**Requirements:** Set down the material below in full, matching it exactly.

**Records for the task:**
------------------------------------------------
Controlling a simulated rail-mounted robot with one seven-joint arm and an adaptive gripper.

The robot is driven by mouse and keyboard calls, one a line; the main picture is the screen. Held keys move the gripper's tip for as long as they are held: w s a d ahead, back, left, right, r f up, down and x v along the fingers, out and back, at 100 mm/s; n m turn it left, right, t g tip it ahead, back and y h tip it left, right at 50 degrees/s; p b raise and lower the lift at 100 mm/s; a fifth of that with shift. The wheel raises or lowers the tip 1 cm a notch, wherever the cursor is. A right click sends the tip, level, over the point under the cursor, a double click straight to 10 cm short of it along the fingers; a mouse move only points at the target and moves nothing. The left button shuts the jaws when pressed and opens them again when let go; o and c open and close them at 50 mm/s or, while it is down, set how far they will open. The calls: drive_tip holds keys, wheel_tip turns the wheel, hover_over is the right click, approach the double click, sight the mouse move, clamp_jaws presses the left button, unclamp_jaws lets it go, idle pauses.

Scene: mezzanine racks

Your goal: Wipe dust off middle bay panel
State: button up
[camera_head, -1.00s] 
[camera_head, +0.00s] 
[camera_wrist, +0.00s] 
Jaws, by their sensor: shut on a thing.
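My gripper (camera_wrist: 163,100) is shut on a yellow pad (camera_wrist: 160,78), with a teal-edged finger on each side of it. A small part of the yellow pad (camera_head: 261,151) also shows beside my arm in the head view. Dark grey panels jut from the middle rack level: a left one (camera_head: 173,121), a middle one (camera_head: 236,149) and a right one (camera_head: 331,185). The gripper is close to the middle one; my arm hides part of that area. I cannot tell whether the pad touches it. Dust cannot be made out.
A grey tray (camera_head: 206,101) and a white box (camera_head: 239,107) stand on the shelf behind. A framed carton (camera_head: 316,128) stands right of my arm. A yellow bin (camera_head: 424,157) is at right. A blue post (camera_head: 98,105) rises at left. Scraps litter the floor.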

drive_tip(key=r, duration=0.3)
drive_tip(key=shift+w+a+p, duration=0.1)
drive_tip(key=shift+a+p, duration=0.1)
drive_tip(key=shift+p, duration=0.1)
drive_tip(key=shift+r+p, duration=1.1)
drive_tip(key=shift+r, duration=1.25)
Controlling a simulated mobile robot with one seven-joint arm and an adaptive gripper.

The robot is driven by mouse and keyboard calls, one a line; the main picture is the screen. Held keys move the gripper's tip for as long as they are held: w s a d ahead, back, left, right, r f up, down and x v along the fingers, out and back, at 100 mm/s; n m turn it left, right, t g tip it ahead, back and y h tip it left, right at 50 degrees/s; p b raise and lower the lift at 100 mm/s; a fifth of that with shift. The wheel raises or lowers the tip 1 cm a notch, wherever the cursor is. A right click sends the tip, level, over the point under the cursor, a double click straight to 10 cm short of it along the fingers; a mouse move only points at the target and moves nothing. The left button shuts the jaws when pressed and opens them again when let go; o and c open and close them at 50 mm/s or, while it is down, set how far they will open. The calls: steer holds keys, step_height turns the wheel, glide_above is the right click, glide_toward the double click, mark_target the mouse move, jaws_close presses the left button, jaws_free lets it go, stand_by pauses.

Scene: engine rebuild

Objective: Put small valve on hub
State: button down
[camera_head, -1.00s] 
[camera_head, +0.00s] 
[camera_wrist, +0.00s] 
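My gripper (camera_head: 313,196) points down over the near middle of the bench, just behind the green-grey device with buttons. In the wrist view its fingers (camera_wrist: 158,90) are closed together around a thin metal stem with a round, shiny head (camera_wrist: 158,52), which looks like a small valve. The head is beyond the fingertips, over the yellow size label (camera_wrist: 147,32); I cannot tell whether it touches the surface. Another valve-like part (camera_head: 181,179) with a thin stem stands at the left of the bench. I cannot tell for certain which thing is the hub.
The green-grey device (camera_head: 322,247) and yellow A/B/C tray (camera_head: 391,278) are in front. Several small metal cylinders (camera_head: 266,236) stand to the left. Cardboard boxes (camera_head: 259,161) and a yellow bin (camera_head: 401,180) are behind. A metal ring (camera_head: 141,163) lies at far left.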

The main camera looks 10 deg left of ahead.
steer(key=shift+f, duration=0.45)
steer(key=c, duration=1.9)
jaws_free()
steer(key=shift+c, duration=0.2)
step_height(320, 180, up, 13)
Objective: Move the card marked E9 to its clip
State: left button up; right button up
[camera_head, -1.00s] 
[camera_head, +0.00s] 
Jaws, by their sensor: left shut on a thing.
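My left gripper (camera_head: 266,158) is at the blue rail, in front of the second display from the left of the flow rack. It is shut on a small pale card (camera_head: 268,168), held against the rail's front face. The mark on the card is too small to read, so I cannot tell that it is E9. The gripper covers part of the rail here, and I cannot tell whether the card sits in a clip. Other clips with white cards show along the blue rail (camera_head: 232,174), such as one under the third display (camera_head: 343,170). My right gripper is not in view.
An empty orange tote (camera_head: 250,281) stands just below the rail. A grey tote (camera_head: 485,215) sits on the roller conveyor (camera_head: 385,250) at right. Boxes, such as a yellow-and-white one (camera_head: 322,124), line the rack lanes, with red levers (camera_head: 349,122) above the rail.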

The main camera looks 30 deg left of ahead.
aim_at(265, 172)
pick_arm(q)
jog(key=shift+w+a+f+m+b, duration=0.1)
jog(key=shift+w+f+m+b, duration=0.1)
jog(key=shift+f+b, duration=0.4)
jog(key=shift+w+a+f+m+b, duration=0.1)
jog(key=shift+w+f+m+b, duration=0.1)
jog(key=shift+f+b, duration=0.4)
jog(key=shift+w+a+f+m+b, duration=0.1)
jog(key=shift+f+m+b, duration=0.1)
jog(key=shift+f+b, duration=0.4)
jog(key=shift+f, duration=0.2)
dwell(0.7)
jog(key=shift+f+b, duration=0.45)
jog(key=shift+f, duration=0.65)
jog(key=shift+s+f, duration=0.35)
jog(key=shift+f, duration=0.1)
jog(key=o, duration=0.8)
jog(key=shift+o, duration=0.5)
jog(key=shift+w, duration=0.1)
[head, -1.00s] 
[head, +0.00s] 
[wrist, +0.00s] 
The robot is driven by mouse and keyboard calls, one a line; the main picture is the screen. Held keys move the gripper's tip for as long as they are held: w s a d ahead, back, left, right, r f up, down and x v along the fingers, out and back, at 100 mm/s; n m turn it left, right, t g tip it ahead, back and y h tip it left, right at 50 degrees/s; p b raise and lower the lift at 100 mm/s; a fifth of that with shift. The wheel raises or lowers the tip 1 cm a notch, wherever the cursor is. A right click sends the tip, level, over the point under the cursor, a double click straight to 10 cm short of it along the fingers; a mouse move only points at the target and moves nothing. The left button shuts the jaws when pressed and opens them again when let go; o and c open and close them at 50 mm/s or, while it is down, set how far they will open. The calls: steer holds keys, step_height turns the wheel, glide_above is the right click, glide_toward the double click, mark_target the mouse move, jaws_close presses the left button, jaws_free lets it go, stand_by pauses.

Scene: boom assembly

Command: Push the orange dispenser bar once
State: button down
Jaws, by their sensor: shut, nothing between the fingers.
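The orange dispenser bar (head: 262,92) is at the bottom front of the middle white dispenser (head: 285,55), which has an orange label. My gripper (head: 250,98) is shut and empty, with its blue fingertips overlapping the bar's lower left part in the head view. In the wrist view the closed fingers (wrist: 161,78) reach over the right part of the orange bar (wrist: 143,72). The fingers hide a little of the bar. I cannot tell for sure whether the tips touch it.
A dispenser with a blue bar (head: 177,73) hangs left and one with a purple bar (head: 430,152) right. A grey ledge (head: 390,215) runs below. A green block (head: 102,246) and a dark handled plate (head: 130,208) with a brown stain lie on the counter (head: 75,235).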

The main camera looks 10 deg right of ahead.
------------------------------------------------
**Solution for this problem:**
Controlling a simulated rail-mounted robot with one seven-joint arm and an adaptive gripper.

The robot is driven by mouse and keyboard calls, one a line; the main picture is the screen. Held keys move the gripper's tip for as long as they are held: w s a d ahead, back, left, right, r f up, down and x v along the fingers, out and back, at 100 mm/s; n m turn it left, right, t g tip it ahead, back and y h tip it left, right at 50 degrees/s; p b raise and lower the lift at 100 mm/s; a fifth of that with shift. The wheel raises or lowers the tip 1 cm a notch, wherever the cursor is. A right click sends the tip, level, over the point under the cursor, a double click straight to 10 cm short of it along the fingers; a mouse move only points at the target and moves nothing. The left button shuts the jaws when pressed and opens them again when let go; o and c open and close them at 50 mm/s or, while it is down, set how far they will open. The calls: drive_tip holds keys, wheel_tip turns the wheel, hover_over is the right click, approach the double click, sight the mouse move, clamp_jaws presses the left button, unclamp_jaws lets it go, idle pauses.

Scene: mezzanine racks

Your goal: Wipe dust off middle bay panel
State: button up
[camera_head, -1.00s] 
[camera_head, +0.00s] 
[camera_wrist, +0.00s] 
Jaws, by their sensor: shut on a thing.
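My gripper (camera_wrist: 163,100) is shut on a yellow pad (camera_wrist: 160,78), with a teal-edged finger on each side of it. A small part of the yellow pad (camera_head: 261,151) also shows beside my arm in the head view. Dark grey panels jut from the middle rack level: a left one (camera_head: 173,121), a middle one (camera_head: 236,149) and a right one (camera_head: 331,185). The gripper is close to the middle one; my arm hides part of that area. I cannot tell whether the pad touches it. Dust cannot be made out.
A grey tray (camera_head: 206,101) and a white box (camera_head: 239,107) stand on the shelf behind. A framed carton (camera_head: 316,128) stands right of my arm. A yellow bin (camera_head: 424,157) is at right. A blue post (camera_head: 98,105) rises at left. Scraps litter the floor.

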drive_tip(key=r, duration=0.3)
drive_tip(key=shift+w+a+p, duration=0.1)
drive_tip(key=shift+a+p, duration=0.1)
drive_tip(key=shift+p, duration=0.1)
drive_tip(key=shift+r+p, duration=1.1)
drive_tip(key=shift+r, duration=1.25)
Controlling a simulated mobile robot with one seven-joint arm and an adaptive gripper.

The robot is driven by mouse and keyboard calls, one a line; the main picture is the screen. Held keys move the gripper's tip for as long as they are held: w s a d ahead, back, left, right, r f up, down and x v along the fingers, out and back, at 100 mm/s; n m turn it left, right, t g tip it ahead, back and y h tip it left, right at 50 degrees/s; p b raise and lower the lift at 100 mm/s; a fifth of that with shift. The wheel raises or lowers the tip 1 cm a notch, wherever the cursor is. A right click sends the tip, level, over the point under the cursor, a double click straight to 10 cm short of it along the fingers; a mouse move only points at the target and moves nothing. The left button shuts the jaws when pressed and opens them again when let go; o and c open and close them at 50 mm/s or, while it is down, set how far they will open. The calls: steer holds keys, step_height turns the wheel, glide_above is the right click, glide_toward the double click, mark_target the mouse move, jaws_close presses the left button, jaws_free lets it go, stand_by pauses.

Scene: engine rebuild

Objective: Put small valve on hub
State: button down
[camera_head, -1.00s] 
[camera_head, +0.00s] 
[camera_wrist, +0.00s] 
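My gripper (camera_head: 313,196) points down over the near middle of the bench, just behind the green-grey device with buttons. In the wrist view its fingers (camera_wrist: 158,90) are closed together around a thin metal stem with a round, shiny head (camera_wrist: 158,52), which looks like a small valve. The head is beyond the fingertips, over the yellow size label (camera_wrist: 147,32); I cannot tell whether it touches the surface. Another valve-like part (camera_head: 181,179) with a thin stem stands at the left of the bench. I cannot tell for certain which thing is the hub.
The green-grey device (camera_head: 322,247) and yellow A/B/C tray (camera_head: 391,278) are in front. Several small metal cylinders (camera_head: 266,236) stand to the left. Cardboard boxes (camera_head: 259,161) and a yellow bin (camera_head: 401,180) are behind. A metal ring (camera_head: 141,163) lies at far left.

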The main camera looks 10 deg left of ahead.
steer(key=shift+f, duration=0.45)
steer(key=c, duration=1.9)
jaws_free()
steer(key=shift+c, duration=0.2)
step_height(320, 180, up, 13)
Objective: Move the card marked E9 to its clip
State: left button up; right button up
[camera_head, -1.00s] 
[camera_head, +0.00s] 
Jaws, by their sensor: left shut on a thing.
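My left gripper (camera_head: 266,158) is at the blue rail, in front of the second display from the left of the flow rack. It is shut on a small pale card (camera_head: 268,168), held against the rail's front face. The mark on the card is too small to read, so I cannot tell that it is E9. The gripper covers part of the rail here, and I cannot tell whether the card sits in a clip. Other clips with white cards show along the blue rail (camera_head: 232,174), such as one under the third display (camera_head: 343,170). My right gripper is not in view.
An empty orange tote (camera_head: 250,281) stands just below the rail. A grey tote (camera_head: 485,215) sits on the roller conveyor (camera_head: 385,250) at right. Boxes, such as a yellow-and-white one (camera_head: 322,124), line the rack lanes, with red levers (camera_head: 349,122) above the rail.

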The main camera looks 30 deg left of ahead.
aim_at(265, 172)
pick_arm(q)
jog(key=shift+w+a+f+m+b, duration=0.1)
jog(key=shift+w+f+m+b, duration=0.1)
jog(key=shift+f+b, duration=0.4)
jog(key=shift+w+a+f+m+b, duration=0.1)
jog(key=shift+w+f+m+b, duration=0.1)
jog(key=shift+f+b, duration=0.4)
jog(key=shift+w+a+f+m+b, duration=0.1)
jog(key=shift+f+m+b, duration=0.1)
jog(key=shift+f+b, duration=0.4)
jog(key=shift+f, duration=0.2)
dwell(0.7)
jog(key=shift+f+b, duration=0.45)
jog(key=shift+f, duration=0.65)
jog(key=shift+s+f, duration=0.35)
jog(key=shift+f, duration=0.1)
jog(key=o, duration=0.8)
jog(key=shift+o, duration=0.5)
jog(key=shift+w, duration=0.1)
[head, -1.00s] 
[head, +0.00s] 
[wrist, +0.00s] 
The robot is driven by mouse and keyboard calls, one a line; the main picture is the screen. Held keys move the gripper's tip for as long as they are held: w s a d ahead, back, left, right, r f up, down and x v along the fingers, out and back, at 100 mm/s; n m turn it left, right, t g tip it ahead, back and y h tip it left, right at 50 degrees/s; p b raise and lower the lift at 100 mm/s; a fifth of that with shift. The wheel raises or lowers the tip 1 cm a notch, wherever the cursor is. A right click sends the tip, level, over the point under the cursor, a double click straight to 10 cm short of it along the fingers; a mouse move only points at the target and moves nothing. The left button shuts the jaws when pressed and opens them again when let go; o and c open and close them at 50 mm/s or, while it is down, set how far they will open. The calls: steer holds keys, step_height turns the wheel, glide_above is the right click, glide_toward the double click, mark_target the mouse move, jaws_close presses the left button, jaws_free lets it go, stand_by pauses.

Scene: boom assembly

Command: Push the orange dispenser bar once
State: button down
Jaws, by their sensor: shut, nothing between the fingers.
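The orange dispenser bar (head: 262,92) is at the bottom front of the middle white dispenser (head: 285,55), which has an orange label. My gripper (head: 250,98) is shut and empty, with its blue fingertips overlapping the bar's lower left part in the head view. In the wrist view the closed fingers (wrist: 161,78) reach over the right part of the orange bar (wrist: 143,72). The fingers hide a little of the bar. I cannot tell for sure whether the tips touch it.
A dispenser with a blue bar (head: 177,73) hangs left and one with a purple bar (head: 430,152) right. A grey ledge (head: 390,215) runs below. A green block (head: 102,246) and a dark handled plate (head: 130,208) with a brown stain lie on the counter (head: 75,235).

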The main camera looks 10 deg right of ahead.

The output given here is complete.